• _SET EXERCISE_
Restate exactly the lines below, from the one containing "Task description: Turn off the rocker" through the final line, and leave out the pictures.

• _DATASET EXTRACT_
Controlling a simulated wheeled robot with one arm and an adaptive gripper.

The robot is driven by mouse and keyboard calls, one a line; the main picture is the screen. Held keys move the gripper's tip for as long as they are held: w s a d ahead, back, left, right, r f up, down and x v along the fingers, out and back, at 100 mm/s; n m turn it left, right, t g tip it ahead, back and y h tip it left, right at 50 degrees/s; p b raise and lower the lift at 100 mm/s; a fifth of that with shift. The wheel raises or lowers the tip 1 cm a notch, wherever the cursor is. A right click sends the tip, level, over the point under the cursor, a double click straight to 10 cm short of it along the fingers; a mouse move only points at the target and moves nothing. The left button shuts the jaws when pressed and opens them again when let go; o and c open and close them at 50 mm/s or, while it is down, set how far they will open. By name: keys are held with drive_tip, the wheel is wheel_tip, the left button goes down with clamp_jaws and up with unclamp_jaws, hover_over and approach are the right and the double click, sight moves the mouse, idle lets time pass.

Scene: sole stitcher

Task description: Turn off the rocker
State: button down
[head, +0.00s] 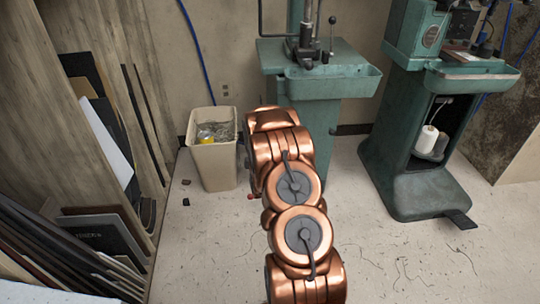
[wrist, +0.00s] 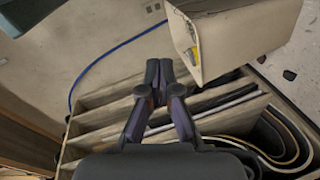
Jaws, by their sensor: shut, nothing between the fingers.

• _SOLUTION TO THIS EXERCISE_
Task description: Turn off the rocker
State: button down
[head, +0.00s] 
[wrist, +0.00s] 
Jaws, by their sensor: shut, nothing between the fingers.

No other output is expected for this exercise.